派遣は雇用形態の1つで、一定の契約期間に基づいて就業します。企業が求める期間だけ働くことから、派遣される期間には制限があるのが特徴です。ただ、派遣の契約はどういった理由で、どんなときに終了となるのでしょうか。ここからは、派遣の契約が終了になる理由を説明します。

1-1.契約満了と契約終了

派遣の契約が終了する理由は、大きく分けると2つあります。1つ目は、契約満了となったときです。派遣には契約期間というものがあり、あらかじめ定められた期間だけその会社で働きます。派遣期間が4月1日~6月30日という契約の場合には、6月30日に契約満了を迎えるのです。契約期間が満了し、契約が更新されない場合には契約が終了してしまいます。もう1つは、契約期間中に契約が解除された場合です。派遣では、契約満了まで働くのが基本とされています。ただ、何らかの事情がある場合には契約期間中でも契約解除となるケースがあるので注意が必要です。

1-2.契約終了(解除)となる理由は?

契約期間中に契約終了や契約解除となってしまう理由は、派遣スタッフ自身に問題があることが挙げられます。遅刻や欠勤が多く、勤務態度が悪いと判断された場合には、契約期間中でも契約が解除されるでしょう。また、派遣スタッフに企業が求めるだけのスキルがない場合にも、契約終了となることがあります。ほかにも、派遣先でセクハラ行為をするといった企業に迷惑がかかることをしたケースでは、契約の解除は避けられません。営業妨害をした場合も処分されて当然と考えられ、情報漏えいといった会社にとって重大なミスなどを起こしたときも契約は終了します。

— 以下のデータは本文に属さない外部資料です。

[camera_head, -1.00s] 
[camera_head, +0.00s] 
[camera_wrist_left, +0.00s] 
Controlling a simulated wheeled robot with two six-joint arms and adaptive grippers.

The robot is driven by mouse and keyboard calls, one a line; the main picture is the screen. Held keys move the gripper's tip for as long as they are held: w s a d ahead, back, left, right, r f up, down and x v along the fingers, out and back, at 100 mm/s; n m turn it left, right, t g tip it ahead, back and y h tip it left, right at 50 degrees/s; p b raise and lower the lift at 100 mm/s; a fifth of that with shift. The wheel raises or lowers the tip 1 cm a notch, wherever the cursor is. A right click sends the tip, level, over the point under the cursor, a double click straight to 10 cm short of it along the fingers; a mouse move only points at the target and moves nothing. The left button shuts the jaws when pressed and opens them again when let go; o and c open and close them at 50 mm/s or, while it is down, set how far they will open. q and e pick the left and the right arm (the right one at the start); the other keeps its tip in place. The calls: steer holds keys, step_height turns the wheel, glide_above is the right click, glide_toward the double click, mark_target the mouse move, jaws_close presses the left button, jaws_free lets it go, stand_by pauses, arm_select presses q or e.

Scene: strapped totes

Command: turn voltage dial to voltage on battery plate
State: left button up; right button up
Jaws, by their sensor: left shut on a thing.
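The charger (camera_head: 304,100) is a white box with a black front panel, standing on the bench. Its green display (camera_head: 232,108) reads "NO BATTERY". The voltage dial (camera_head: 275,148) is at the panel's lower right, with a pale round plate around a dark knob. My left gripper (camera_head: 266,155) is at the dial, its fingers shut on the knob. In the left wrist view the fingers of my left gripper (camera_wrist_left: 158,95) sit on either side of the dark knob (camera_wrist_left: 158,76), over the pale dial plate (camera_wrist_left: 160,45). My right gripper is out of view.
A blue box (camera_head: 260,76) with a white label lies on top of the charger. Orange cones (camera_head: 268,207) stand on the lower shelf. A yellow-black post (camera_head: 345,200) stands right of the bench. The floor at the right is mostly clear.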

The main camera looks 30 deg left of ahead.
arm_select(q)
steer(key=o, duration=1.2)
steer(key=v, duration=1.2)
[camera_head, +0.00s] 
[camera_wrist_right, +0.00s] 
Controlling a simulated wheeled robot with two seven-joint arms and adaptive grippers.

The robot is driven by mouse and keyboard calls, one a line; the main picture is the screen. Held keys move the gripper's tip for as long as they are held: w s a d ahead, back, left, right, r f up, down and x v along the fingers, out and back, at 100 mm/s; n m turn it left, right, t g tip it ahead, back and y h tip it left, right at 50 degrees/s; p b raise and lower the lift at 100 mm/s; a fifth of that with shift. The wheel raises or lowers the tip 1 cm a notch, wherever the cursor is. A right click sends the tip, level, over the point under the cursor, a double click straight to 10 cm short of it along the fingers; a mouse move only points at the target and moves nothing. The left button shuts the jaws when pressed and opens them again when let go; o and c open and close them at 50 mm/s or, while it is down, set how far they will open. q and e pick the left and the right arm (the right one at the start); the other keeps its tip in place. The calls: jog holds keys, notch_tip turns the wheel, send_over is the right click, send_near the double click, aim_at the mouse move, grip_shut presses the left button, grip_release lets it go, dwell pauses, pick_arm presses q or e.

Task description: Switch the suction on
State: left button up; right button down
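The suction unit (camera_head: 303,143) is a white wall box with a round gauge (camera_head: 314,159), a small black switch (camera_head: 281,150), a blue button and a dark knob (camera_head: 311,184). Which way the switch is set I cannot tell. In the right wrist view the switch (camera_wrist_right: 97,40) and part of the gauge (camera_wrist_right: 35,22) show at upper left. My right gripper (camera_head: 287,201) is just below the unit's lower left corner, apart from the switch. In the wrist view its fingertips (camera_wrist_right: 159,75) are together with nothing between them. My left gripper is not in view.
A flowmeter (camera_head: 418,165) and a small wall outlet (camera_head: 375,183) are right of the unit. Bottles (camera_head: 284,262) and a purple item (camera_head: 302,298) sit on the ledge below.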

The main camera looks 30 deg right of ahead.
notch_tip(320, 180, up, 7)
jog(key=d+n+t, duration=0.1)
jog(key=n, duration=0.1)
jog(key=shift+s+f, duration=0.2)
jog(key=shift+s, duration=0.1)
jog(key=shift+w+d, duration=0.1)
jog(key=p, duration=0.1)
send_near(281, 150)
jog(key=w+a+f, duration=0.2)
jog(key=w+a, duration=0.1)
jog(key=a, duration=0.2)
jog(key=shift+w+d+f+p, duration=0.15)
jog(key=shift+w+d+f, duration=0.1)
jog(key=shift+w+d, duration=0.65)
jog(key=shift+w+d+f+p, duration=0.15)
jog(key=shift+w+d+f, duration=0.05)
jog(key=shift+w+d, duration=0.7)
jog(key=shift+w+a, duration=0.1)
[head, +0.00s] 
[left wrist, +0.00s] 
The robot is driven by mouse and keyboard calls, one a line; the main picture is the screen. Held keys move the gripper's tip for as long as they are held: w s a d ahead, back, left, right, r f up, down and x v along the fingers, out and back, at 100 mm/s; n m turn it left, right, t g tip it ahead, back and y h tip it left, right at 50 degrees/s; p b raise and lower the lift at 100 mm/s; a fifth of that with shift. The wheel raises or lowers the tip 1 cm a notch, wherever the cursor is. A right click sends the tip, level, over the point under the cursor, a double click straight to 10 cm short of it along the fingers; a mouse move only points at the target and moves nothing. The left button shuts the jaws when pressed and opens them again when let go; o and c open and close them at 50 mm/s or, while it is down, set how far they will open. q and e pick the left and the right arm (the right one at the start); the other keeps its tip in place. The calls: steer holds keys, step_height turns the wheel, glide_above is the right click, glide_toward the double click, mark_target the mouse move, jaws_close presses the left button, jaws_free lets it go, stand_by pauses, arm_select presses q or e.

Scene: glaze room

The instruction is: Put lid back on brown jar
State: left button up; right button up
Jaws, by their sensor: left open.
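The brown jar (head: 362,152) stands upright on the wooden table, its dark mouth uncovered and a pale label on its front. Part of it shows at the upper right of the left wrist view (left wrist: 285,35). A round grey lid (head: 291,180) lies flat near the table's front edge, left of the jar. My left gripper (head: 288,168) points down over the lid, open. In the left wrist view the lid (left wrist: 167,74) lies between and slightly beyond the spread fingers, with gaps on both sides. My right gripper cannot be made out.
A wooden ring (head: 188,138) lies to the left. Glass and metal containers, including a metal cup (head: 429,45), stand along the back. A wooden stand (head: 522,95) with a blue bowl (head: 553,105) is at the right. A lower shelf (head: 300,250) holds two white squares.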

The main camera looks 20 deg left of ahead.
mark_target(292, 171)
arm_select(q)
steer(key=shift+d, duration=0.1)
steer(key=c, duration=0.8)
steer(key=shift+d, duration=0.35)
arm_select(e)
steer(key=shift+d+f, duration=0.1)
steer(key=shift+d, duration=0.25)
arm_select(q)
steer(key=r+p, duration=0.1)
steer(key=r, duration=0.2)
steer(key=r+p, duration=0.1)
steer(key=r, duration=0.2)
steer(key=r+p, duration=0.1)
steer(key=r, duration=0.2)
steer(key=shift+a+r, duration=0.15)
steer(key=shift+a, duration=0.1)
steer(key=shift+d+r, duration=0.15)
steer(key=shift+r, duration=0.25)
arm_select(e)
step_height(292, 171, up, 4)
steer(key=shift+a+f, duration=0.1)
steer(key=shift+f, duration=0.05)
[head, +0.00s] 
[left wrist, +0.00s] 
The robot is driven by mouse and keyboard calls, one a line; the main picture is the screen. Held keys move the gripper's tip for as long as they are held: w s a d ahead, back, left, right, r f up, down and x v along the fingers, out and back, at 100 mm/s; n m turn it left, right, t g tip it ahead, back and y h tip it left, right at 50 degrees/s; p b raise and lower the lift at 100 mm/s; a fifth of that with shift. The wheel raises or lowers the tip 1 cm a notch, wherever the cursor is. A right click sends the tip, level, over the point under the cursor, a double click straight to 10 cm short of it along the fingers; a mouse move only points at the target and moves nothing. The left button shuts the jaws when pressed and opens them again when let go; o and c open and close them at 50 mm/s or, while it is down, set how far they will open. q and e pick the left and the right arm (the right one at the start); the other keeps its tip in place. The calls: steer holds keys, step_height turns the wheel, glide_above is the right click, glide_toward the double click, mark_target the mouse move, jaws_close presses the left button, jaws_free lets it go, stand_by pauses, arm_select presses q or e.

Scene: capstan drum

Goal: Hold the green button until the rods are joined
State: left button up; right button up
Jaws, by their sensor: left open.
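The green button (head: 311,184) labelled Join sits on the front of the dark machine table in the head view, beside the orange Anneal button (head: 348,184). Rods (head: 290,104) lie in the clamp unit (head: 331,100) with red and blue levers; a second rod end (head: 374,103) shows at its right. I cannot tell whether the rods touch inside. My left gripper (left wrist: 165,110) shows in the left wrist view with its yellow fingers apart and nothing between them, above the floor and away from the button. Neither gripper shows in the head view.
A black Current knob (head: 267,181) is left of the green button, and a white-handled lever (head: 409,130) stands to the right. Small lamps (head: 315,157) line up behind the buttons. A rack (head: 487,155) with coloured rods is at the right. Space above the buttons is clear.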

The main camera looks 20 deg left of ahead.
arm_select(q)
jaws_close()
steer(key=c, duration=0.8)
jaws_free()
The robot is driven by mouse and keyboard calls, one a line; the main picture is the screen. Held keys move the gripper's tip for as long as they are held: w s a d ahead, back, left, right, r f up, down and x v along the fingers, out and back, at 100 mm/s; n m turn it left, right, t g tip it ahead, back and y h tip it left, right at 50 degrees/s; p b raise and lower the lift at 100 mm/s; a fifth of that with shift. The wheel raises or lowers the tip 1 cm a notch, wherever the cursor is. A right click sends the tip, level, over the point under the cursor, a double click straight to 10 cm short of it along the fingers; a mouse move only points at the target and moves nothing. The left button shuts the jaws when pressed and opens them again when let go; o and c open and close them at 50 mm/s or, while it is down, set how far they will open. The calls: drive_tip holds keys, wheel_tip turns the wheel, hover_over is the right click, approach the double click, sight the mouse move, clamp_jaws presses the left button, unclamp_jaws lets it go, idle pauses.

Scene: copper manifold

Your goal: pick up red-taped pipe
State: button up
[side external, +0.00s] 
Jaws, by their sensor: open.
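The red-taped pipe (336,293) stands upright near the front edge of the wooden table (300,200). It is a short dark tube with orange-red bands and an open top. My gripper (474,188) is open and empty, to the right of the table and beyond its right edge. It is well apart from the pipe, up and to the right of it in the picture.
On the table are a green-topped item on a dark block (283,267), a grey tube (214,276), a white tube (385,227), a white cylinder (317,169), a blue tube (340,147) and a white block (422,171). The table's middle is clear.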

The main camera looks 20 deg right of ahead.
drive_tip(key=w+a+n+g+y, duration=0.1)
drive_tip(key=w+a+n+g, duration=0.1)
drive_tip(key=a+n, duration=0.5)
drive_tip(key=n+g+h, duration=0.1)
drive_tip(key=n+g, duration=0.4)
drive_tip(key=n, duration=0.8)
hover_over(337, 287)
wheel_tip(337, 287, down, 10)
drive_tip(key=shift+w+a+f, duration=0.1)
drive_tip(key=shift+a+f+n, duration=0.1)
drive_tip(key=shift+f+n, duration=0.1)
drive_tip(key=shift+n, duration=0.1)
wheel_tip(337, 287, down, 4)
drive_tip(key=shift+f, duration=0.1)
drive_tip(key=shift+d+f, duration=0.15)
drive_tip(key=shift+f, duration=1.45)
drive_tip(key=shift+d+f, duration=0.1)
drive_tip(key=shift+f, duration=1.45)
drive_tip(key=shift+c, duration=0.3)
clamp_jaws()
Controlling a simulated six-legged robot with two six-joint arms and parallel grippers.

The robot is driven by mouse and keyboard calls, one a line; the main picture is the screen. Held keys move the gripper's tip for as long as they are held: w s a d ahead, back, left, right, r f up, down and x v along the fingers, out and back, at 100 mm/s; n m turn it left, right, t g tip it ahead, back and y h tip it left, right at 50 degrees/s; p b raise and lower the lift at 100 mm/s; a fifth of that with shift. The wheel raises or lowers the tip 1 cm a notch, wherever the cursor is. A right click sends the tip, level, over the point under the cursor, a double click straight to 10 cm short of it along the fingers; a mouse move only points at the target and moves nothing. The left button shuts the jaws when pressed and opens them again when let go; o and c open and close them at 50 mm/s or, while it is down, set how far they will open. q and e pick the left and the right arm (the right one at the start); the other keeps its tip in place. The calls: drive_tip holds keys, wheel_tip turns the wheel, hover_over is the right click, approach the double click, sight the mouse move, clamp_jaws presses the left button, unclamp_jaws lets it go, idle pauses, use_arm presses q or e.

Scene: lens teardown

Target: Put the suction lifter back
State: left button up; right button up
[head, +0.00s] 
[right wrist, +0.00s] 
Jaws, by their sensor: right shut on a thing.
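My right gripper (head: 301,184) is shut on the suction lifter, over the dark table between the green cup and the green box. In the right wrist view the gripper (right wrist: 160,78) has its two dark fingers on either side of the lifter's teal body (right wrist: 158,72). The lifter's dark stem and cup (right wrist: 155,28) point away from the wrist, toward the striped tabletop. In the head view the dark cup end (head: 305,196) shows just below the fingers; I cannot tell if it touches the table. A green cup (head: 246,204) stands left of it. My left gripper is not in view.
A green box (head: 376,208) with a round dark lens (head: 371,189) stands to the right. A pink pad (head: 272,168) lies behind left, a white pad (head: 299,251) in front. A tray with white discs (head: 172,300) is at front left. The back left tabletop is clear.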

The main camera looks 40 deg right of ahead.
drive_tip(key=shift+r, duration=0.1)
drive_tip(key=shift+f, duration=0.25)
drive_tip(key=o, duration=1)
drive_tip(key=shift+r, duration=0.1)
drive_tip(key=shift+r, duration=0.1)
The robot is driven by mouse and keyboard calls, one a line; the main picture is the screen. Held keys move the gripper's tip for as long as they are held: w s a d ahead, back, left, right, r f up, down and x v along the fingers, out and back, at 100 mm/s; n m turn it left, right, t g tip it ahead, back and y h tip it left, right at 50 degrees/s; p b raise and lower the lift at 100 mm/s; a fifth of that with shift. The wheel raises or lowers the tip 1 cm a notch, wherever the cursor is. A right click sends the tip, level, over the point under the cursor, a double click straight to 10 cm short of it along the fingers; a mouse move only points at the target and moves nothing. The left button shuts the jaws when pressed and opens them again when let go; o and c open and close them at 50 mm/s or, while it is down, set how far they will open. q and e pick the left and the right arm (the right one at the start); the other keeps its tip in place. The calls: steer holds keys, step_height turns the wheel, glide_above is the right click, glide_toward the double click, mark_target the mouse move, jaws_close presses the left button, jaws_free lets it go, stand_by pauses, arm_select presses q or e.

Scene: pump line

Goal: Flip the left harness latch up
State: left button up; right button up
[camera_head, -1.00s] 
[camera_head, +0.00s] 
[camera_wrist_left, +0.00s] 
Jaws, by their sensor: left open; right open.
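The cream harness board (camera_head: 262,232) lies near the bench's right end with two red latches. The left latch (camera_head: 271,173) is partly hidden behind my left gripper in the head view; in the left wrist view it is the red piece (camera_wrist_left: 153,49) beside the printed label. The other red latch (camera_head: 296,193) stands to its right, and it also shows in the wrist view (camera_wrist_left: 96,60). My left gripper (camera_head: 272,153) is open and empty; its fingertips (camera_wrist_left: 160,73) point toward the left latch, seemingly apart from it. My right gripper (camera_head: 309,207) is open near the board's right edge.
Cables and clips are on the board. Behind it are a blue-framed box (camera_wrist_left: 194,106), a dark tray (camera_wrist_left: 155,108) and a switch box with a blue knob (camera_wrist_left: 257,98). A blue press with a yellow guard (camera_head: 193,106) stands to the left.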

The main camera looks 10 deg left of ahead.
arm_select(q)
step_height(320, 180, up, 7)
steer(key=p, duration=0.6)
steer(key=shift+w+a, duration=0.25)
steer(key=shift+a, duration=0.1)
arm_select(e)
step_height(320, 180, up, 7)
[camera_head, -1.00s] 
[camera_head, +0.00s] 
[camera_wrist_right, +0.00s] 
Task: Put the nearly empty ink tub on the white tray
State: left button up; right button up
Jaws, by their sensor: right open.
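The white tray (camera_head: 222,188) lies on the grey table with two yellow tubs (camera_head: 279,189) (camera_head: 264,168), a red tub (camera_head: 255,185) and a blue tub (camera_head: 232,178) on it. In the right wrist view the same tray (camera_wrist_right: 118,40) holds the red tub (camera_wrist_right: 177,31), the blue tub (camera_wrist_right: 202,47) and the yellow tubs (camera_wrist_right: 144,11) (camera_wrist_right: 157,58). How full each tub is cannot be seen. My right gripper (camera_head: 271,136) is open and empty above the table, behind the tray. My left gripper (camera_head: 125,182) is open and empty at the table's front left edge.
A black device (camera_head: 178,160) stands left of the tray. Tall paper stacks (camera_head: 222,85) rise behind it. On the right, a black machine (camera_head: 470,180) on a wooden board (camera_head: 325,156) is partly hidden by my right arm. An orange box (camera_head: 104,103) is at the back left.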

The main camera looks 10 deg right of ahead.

ですから、法に触れるようなことや社会人として基本的なマナーやルールが守れなかった場合には、契約が終了されてしまうと考えましょう。それだけでなく、派遣先の人件費を削減するために契約を終了してくるケースもみられます。派遣社員を雇ったときには業績がよかった会社でも、何らかの理由で状況が一変してしまうことは珍しくありません。そういったときには人件費を抑える必要があるでしょう。派遣社員は正社員とは異なり、決められた期間だけその企業で働く人材です。解雇しやすい人材として考えられていることから、契約が解除されてしまうことが少なくありません。

2.契約終了はいつ告知されるの?

「明日で契約を終了します」などの突然の告知だと、途方に暮れてしまうのではないかと考える方もいるでしょう。しかし、契約終了の告知は30日前には行われます。これは法律でも義務付けられていることであり、派遣先は契約期間が満了する30日前までに契約更新をしないことを予告しなければなりません。ただ、2015年9月30日に改正労働者派遣法が施行され、派遣スタッフは同じ会社で3年以上の勤務ができなくなりました。これは、3カ月ごとに契約更新を続けると、上限3年まで働けるということです。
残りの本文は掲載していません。